Participating artists: Katerina Apostolidou / Marianna Christofides / Anastasia Douka / Mahdi Fleifel / Marina Gioti / Igor Grubic / Aglaia Konrad / Natalia Manta / Adrian Paci / Serban Savu / Sphinxes (Manos Flessas & Ioanna Tsakalou) / Maria Tsagkari / Dimitris Tsoumplekas / Maarten Vanden Eynde / Vangelis Vlahos

Artistic director / curator: Katerina Gregos
Assistant curator: Dora Vasilakou
Architectural design: Thalia Melissa
Research consultant (Elefsina): Yorgos Skianis
Production: Yorgos Efstathoulidis – Constructivist Exhibitions & Andie Chantzi
Project Coordination: Zoi Moutsokou – Directorate of Contemporary Art 2023 Eleusis, Anastasia Tsopelaki – architect

The solo presentation of Aglaia Konrad’s work is supported by the Austrian Embassy in Athens.

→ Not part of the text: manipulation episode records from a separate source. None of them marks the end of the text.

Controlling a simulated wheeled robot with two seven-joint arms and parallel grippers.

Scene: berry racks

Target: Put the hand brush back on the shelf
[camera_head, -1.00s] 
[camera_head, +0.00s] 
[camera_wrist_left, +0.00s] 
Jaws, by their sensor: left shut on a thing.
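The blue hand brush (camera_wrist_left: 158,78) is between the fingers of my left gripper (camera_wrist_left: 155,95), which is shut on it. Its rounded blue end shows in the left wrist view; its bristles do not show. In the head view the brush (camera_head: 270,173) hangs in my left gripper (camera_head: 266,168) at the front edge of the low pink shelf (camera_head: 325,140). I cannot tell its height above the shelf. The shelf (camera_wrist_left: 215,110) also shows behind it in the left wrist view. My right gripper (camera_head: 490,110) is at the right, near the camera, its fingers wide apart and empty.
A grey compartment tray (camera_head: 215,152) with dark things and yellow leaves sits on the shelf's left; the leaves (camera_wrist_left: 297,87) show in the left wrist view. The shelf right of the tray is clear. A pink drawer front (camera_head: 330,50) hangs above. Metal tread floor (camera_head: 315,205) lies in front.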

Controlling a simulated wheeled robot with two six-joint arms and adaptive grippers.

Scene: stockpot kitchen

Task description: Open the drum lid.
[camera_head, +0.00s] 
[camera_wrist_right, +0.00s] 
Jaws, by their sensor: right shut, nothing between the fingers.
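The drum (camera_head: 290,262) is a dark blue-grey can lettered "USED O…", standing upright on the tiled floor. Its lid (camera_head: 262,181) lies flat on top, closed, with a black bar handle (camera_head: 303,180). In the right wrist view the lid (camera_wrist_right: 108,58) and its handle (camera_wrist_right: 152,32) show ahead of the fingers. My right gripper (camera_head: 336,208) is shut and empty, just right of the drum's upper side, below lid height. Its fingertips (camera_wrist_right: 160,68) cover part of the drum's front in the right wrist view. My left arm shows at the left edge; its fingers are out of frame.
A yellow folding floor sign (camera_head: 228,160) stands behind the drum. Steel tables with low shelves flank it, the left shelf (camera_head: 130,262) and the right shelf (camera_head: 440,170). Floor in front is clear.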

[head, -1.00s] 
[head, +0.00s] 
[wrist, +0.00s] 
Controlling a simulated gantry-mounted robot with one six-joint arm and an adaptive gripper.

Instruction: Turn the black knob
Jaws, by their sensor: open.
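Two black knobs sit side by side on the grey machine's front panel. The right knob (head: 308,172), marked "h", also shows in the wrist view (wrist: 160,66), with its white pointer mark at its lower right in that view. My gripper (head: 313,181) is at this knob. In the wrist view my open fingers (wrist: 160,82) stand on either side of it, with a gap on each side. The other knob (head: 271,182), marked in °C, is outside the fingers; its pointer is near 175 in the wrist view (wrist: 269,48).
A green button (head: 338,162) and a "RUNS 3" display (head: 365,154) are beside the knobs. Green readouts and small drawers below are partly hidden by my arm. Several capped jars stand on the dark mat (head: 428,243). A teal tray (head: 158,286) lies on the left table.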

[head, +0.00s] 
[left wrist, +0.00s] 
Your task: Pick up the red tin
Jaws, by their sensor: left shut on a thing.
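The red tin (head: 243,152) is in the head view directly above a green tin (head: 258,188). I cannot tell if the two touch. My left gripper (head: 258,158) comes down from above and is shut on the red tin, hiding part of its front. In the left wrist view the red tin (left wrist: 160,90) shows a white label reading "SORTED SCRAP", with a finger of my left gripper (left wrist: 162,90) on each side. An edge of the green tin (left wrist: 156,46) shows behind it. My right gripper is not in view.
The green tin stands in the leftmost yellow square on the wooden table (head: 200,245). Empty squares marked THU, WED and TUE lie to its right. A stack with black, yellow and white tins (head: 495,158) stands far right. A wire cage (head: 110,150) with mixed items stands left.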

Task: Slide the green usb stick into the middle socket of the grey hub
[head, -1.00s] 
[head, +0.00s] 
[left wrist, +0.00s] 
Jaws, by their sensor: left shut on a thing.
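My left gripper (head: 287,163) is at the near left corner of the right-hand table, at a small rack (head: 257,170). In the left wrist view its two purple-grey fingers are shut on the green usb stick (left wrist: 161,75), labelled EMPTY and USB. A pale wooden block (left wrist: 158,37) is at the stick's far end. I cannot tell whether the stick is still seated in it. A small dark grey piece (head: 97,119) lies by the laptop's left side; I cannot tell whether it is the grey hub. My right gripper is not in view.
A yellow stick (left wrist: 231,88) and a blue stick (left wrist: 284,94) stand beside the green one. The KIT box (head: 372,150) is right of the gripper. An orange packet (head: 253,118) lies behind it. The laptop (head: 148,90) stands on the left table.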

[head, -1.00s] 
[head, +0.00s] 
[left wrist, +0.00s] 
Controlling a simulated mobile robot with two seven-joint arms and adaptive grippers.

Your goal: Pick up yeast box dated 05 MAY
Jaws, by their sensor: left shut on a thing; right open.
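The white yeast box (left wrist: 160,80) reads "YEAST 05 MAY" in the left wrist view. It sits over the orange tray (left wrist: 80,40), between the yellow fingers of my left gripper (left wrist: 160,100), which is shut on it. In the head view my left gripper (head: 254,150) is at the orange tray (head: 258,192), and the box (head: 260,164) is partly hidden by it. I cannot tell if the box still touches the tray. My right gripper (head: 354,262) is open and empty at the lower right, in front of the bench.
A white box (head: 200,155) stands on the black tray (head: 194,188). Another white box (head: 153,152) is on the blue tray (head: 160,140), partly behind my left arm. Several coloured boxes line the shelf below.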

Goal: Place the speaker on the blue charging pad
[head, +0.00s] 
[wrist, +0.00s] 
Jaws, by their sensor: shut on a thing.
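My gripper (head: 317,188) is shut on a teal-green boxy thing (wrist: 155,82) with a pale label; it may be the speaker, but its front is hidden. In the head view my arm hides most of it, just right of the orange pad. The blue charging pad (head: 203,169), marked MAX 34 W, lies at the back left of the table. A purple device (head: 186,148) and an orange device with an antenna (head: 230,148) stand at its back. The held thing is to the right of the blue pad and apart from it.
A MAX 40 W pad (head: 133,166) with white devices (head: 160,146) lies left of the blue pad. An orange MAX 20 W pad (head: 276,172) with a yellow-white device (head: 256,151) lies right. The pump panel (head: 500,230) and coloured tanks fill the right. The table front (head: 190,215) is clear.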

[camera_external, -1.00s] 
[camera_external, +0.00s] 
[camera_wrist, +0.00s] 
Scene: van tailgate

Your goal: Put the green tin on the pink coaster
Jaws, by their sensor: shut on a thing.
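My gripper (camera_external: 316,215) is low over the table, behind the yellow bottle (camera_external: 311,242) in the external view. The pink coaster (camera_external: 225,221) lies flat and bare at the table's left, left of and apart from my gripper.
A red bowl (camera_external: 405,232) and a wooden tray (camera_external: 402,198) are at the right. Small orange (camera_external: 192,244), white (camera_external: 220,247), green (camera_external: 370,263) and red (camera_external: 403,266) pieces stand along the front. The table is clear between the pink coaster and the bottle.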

2023 Eleusis European Capital of Culture
With the support of the National Museum of Contemporary Art (EMΣT)

Information:

Duration: July 7 to September 30, 2023
Opening: July 7, 2023 | 19.00
Location: Old Oil Mill Factory, X-Bowling Art Center / a solo presentation of Aglaia Konrad’s work is hosted.

Free admission

Opening Hours

Old Olive Mill:

From 17.07 to 31.08
Wednesday to Friday, 17.00 – 21.00 (except Friday 14.07, 17.00 – 20.00)
Saturday & Sunday, 14.00 – 21.00 (except Saturday 15.07 & Sunday 16.07, 17.00 – 20.00 & Saturday 22.07 & Sunday 23.07, 14.00 – 20.00)

From 1.09 to 30.09
Wednesday to Friday, 17.00 – 20.00
Saturday & Sunday, 14.00 – 20.00

X-Bowling Art Center:

From 17.07 to 30.09
Wednesday to Friday, 17.00 – 21.00
Saturday & Sunday, 14.00 & – 21.00

From July 7 to September 30, 2023 Eleusis European Capital of Culture presents the international group exhibition Mystery 3 Elefsina Mon Amour: In Search of the Third Paradise, curated by Katerina Gregos – Artistic Director of ΕΜΣΤ | Τhe National Museum of Contemporary Art Athens, featuring 16 artists from nine countries.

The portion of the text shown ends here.